+++ Entries supplied
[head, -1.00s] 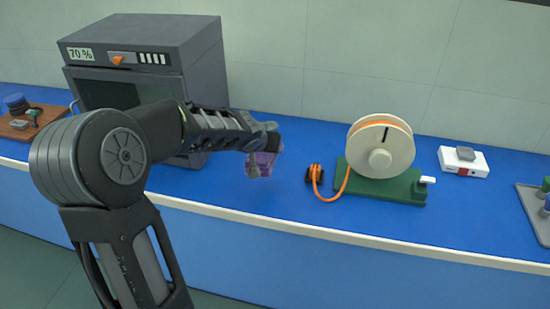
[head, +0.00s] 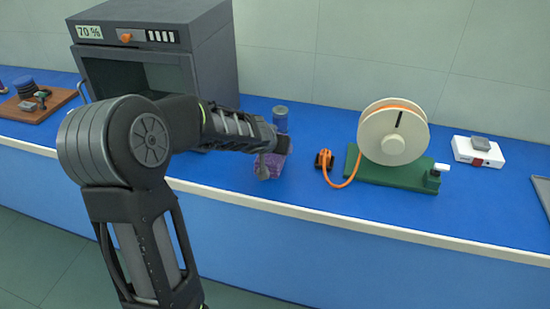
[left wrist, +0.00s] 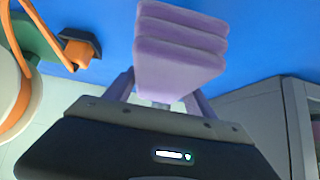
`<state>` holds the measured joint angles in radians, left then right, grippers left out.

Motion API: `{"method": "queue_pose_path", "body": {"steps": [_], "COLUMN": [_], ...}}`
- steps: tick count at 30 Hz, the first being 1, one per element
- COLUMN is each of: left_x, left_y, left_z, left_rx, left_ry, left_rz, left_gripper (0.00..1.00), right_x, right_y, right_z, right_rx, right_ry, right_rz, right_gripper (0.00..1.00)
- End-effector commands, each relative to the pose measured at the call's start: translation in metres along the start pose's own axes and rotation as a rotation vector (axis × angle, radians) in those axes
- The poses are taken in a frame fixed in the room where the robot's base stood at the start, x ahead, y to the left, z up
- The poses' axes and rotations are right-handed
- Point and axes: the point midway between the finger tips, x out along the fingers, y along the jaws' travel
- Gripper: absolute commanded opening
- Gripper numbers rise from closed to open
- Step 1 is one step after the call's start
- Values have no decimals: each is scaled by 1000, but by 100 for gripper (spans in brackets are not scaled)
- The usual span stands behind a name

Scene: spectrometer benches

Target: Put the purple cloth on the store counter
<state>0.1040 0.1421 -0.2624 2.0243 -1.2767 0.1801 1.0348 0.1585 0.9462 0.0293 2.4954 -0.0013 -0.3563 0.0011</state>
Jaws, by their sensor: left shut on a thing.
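The purple cloth (head: 272,168) is a folded, layered pad. My left gripper (head: 268,156) is shut on it at the blue counter (head: 230,187), near its front edge, right of the grey cabinet. The arm partly hides the cloth in the head view. In the left wrist view the cloth (left wrist: 180,50) juts out from between the fingers of the left gripper (left wrist: 162,98), with the blue surface behind it. I cannot tell whether the cloth touches the counter. No label shows whether this is the store counter. My right gripper is not in view.
The grey cabinet (head: 217,65) with a 70 % display stands left. A cable reel (head: 393,135) on a green base and an orange plug (head: 325,160) are to the right. A white box (head: 478,152) is farther right.

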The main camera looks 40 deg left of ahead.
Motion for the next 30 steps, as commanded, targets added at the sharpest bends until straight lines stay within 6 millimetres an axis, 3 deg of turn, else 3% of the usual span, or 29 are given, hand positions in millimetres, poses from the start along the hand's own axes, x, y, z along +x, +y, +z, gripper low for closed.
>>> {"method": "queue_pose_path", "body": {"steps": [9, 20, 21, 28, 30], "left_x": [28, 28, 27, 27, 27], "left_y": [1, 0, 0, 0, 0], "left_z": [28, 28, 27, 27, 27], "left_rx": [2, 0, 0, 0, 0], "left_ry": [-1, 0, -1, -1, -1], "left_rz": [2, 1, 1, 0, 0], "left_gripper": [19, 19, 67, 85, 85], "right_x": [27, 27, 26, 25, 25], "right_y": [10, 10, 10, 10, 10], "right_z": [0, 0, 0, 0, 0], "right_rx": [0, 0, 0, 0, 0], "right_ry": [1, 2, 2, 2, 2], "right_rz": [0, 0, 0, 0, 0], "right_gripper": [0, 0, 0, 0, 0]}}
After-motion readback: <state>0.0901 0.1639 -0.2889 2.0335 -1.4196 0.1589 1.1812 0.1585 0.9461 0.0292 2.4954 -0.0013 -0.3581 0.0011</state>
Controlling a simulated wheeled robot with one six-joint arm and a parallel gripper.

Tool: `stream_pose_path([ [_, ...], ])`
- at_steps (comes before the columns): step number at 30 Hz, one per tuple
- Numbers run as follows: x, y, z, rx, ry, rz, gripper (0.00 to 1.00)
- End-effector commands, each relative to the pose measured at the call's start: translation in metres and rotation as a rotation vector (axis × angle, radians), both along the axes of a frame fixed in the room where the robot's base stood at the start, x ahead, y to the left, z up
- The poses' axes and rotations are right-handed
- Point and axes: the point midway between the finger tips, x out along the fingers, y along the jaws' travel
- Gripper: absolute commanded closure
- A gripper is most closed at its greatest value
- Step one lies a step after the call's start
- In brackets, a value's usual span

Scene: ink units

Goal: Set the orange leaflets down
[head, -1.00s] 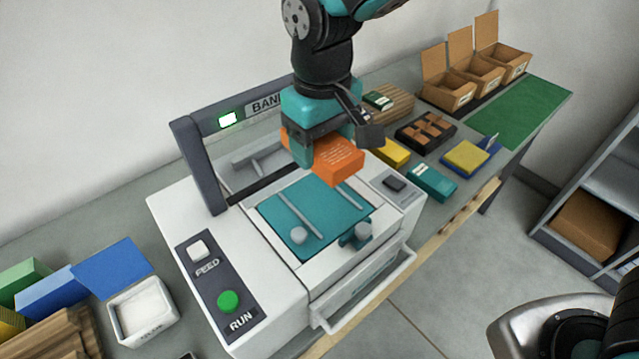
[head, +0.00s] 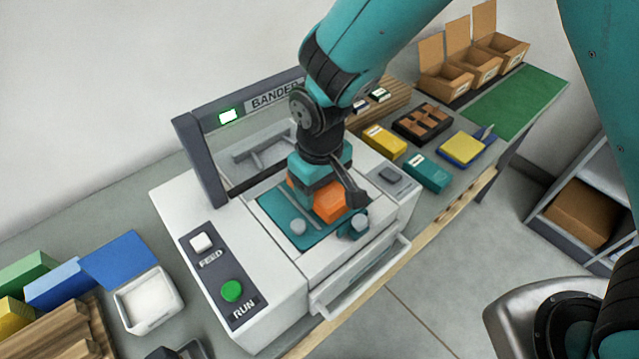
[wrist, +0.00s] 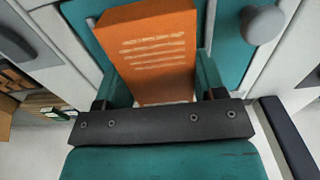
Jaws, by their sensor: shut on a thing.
++++++
Exercise. Give back exactly the lines from the line that has "- The poses are" to the line that has "<state>0.1040 0.1421 -0.2624", both included, and leave out all others.

Response to the exercise.
- The poses are taken in a frame fixed in the room where the robot's base stood at the start, x ahead, y to the left, z up
- The poses' axes and rotations are right-handed
- Point and axes: the point midway between the finger tips, x out along the fingers, y along the jaws' travel
- Gripper: absolute commanded opening
- Gripper numbers rise from closed to open
- Step 1 is one step after the call's start
- Values have no decimals: each is scaled by 1000, but by 100 for gripper (spans in brackets are not scaled)
- The usual span stands behind a name

Scene: spectrometer benches

Target: Put the purple cloth on the store counter
<state>0.1040 0.1421 -0.2624 2.0243 -1.2767 0.1801 1.0348 0.1585 0.9462 0.0293 2.4954 -0.0013 -0.3563 0.0011</state>

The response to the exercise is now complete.